(Source data)
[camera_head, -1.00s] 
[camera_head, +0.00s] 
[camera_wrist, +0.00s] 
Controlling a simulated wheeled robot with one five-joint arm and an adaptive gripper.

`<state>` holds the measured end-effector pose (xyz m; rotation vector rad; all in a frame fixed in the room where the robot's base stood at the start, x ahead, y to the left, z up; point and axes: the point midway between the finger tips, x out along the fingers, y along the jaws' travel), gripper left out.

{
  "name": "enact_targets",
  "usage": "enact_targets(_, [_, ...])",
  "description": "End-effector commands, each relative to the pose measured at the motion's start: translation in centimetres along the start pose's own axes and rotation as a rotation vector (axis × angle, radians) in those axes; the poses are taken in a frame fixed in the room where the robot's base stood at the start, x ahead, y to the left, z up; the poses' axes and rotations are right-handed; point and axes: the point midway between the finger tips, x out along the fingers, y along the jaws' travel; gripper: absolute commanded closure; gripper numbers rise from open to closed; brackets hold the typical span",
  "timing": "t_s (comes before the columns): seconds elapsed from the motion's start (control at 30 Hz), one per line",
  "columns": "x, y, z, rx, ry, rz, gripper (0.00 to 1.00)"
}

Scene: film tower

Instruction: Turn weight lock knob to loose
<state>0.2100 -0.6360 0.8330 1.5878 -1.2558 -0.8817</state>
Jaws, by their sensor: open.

(What is required)
Read the lines above. Gather those in which the string "state" is found.

(Result for this exercise)
`<state>` holds the measured end-effector pose (xyz m; rotation vector rad; all in a frame fixed in the room where the robot's base stood at the start, x ahead, y to the left, z up; point and axes: the point midway between the finger tips, x out along the fingers, y along the jaws' travel), gripper left out.
<state>0.2100 -0.6360 0.8330 1.5878 -1.2558 -0.8817</state>

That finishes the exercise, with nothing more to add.